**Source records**
● ● ● ●

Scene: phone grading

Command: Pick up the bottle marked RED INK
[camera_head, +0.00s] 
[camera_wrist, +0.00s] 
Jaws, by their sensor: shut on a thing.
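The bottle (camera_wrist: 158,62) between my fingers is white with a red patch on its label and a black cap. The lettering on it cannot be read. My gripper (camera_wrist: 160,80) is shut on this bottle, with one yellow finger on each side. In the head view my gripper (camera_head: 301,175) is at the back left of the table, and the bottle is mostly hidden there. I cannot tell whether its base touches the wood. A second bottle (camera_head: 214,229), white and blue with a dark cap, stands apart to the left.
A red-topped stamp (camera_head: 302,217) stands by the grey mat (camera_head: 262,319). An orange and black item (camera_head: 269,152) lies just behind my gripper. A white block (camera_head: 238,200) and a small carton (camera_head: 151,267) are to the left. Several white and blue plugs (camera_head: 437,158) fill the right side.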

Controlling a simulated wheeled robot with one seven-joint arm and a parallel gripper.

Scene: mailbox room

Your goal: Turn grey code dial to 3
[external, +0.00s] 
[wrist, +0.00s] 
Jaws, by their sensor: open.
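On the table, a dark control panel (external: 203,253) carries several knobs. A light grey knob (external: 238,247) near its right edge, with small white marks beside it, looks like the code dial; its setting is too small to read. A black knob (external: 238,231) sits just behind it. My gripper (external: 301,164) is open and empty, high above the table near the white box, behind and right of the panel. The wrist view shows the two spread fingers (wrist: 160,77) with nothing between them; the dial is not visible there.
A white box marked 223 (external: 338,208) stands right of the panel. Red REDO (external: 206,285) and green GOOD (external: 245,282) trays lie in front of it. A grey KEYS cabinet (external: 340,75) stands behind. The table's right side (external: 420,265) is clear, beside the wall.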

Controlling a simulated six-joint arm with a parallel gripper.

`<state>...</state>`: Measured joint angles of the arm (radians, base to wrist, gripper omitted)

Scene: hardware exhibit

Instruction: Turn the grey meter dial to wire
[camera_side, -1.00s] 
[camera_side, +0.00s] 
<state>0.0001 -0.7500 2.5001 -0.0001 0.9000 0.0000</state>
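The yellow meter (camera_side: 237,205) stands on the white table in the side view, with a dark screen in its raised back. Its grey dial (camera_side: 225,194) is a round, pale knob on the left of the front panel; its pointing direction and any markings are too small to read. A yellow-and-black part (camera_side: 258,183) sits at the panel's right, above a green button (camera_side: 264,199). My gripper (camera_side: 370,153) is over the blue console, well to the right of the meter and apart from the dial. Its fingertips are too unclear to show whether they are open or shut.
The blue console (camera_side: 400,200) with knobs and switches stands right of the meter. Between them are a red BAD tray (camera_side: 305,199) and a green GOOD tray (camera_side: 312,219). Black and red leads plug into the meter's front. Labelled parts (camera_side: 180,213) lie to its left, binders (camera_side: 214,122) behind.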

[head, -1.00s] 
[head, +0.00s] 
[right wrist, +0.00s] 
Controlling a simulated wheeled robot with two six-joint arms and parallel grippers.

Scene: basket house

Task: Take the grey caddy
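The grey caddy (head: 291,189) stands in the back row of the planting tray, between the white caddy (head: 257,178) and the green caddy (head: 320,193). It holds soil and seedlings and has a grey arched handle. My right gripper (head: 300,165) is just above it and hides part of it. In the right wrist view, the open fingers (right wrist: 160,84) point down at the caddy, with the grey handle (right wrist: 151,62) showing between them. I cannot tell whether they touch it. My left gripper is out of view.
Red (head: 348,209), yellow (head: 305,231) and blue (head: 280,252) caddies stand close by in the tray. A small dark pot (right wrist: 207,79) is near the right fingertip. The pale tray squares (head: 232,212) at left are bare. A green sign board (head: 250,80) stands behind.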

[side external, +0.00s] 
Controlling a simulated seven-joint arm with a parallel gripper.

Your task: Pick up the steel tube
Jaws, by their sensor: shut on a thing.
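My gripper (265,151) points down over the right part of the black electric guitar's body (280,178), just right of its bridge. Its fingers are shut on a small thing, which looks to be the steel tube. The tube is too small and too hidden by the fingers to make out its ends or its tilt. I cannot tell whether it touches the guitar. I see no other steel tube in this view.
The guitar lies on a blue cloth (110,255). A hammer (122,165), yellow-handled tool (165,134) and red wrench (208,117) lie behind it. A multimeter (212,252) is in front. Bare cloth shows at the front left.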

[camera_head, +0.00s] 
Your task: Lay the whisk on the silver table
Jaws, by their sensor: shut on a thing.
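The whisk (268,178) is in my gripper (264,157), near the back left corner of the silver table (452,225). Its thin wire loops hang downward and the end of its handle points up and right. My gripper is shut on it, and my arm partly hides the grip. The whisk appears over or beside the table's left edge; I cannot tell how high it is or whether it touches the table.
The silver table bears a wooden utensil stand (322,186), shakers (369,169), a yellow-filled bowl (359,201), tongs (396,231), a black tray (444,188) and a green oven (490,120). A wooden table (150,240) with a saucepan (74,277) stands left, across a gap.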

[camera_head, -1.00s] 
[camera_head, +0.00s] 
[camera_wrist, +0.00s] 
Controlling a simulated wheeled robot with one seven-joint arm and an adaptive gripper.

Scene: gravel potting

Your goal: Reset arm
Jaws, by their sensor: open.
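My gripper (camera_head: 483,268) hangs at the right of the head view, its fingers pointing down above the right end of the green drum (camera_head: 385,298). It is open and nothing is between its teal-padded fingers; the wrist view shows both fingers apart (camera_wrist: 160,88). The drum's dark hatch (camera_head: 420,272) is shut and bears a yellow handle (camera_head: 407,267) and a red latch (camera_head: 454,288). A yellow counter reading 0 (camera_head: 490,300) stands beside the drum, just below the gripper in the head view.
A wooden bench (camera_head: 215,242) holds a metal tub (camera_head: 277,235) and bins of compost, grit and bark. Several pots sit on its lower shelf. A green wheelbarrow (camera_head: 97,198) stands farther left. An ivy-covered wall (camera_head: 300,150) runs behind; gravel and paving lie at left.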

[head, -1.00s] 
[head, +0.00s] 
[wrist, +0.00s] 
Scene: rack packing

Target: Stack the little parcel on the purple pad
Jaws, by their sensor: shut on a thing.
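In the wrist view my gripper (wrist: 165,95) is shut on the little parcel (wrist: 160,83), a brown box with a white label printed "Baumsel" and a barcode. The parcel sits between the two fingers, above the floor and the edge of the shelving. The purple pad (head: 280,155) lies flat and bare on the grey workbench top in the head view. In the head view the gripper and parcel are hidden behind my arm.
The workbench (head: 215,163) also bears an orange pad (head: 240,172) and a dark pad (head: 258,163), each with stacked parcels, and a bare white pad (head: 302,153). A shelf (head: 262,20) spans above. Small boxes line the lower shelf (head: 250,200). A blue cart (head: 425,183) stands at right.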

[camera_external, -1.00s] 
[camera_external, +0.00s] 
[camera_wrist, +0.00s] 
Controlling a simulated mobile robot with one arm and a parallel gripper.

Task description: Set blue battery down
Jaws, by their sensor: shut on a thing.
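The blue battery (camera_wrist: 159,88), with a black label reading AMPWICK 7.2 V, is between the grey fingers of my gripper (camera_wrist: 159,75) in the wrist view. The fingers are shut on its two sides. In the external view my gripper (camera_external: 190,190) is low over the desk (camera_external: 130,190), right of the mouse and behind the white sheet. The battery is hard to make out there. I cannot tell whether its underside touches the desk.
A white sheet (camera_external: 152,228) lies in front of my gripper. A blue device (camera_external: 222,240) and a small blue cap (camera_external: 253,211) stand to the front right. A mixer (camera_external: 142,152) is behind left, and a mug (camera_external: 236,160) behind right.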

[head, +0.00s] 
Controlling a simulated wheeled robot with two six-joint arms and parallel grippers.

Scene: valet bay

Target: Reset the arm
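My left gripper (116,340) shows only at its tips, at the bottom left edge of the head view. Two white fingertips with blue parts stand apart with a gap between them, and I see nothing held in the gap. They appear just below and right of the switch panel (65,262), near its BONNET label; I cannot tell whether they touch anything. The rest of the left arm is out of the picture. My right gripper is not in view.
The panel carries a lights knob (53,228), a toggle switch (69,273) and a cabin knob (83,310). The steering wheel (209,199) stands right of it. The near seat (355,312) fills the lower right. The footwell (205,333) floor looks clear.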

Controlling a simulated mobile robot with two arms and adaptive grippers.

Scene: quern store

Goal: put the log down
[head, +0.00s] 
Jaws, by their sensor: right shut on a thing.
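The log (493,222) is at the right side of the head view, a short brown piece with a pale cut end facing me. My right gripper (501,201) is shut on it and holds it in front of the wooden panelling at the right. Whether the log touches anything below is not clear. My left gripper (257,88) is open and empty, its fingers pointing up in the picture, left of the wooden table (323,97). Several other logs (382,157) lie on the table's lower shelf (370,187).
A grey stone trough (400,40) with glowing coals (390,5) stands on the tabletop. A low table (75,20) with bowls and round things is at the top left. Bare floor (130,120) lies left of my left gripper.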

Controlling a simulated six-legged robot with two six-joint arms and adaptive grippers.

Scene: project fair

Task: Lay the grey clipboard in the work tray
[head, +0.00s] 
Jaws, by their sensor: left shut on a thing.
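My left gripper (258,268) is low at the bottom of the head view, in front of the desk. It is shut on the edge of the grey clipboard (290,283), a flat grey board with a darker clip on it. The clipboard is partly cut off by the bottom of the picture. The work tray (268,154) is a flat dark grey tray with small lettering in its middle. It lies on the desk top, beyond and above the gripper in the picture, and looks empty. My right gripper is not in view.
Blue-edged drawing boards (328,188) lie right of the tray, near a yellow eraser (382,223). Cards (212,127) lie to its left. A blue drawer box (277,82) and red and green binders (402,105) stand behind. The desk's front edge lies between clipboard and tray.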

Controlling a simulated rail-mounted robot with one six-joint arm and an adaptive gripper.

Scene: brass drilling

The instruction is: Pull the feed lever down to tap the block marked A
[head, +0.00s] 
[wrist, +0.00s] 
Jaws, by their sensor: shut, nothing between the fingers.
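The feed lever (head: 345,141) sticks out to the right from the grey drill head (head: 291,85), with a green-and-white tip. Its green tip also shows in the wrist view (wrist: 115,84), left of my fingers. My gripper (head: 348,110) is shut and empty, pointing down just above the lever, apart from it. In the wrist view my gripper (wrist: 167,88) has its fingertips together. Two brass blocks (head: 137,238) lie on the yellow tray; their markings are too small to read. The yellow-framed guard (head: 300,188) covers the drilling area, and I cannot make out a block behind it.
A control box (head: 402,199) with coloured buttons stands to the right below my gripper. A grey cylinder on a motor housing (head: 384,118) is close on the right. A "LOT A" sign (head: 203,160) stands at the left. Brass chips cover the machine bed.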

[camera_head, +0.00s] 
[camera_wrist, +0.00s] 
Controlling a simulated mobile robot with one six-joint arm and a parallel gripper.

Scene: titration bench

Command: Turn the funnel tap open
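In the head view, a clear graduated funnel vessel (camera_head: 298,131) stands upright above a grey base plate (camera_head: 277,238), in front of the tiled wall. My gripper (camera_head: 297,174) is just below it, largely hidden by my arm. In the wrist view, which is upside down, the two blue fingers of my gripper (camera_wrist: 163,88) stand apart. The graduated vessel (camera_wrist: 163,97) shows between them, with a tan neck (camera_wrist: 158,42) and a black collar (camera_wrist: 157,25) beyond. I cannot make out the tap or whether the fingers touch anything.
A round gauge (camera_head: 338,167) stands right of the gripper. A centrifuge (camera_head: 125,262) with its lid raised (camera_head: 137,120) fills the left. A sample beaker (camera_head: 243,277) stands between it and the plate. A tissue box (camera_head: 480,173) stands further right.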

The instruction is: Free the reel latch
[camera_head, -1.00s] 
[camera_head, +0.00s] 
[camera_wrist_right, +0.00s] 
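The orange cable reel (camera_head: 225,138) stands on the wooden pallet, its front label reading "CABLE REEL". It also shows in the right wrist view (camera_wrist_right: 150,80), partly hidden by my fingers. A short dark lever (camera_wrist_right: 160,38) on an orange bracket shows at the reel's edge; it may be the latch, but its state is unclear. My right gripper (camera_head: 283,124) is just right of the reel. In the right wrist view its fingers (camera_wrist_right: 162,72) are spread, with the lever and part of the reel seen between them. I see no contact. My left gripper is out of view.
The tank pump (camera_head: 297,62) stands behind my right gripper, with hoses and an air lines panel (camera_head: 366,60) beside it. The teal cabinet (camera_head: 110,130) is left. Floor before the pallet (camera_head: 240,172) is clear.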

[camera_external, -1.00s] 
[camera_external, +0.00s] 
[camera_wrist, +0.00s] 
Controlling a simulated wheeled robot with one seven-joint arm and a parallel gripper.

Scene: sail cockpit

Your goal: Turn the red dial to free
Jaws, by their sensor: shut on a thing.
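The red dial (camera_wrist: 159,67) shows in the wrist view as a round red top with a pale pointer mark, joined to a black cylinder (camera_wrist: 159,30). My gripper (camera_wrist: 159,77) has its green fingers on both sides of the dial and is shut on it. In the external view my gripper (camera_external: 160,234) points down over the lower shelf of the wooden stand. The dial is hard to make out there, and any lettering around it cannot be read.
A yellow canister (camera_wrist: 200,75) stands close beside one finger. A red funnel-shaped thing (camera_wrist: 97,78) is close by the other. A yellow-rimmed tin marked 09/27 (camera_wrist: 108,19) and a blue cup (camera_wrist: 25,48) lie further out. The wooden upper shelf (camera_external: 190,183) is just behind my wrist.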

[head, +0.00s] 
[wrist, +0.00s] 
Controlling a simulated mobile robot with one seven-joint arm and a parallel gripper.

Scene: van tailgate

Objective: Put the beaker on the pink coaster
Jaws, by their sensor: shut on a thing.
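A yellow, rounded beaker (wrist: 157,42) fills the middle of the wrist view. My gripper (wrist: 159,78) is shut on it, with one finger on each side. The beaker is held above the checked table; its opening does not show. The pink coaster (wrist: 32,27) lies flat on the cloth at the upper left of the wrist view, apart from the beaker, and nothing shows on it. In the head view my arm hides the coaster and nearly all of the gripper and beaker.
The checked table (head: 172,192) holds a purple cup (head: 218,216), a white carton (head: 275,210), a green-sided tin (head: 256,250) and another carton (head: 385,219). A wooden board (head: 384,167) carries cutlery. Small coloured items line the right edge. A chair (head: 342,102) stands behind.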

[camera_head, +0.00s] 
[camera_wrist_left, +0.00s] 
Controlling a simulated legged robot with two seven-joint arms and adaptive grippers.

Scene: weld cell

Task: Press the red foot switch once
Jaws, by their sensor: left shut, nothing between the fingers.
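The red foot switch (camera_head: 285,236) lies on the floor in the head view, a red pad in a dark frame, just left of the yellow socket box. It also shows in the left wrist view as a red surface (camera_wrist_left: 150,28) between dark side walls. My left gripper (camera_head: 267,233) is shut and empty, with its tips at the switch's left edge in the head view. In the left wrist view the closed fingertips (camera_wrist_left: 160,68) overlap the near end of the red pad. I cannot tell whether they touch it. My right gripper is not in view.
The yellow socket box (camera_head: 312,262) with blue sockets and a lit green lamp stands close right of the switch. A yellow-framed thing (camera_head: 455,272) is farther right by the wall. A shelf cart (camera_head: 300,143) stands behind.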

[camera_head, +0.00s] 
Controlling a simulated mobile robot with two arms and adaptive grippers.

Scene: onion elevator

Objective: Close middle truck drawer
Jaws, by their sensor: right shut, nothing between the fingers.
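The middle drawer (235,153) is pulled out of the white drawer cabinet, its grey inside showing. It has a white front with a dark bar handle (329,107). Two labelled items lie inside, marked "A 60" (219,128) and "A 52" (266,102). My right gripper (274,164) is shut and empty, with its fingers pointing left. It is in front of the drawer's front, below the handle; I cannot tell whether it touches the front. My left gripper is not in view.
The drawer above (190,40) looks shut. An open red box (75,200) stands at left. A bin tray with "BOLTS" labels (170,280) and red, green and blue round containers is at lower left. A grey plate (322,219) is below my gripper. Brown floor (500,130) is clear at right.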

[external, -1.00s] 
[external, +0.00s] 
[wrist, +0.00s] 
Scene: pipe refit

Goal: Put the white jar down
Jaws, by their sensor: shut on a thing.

● ● ● ●

**Objective**
Among the lines above, find the one with "Scene: weld cell" and the one with "Task: Press the red foot switch once". Quote both and everything between them, exactly.

**Reply to the task**
Scene: weld cell

Task: Press the red foot switch once

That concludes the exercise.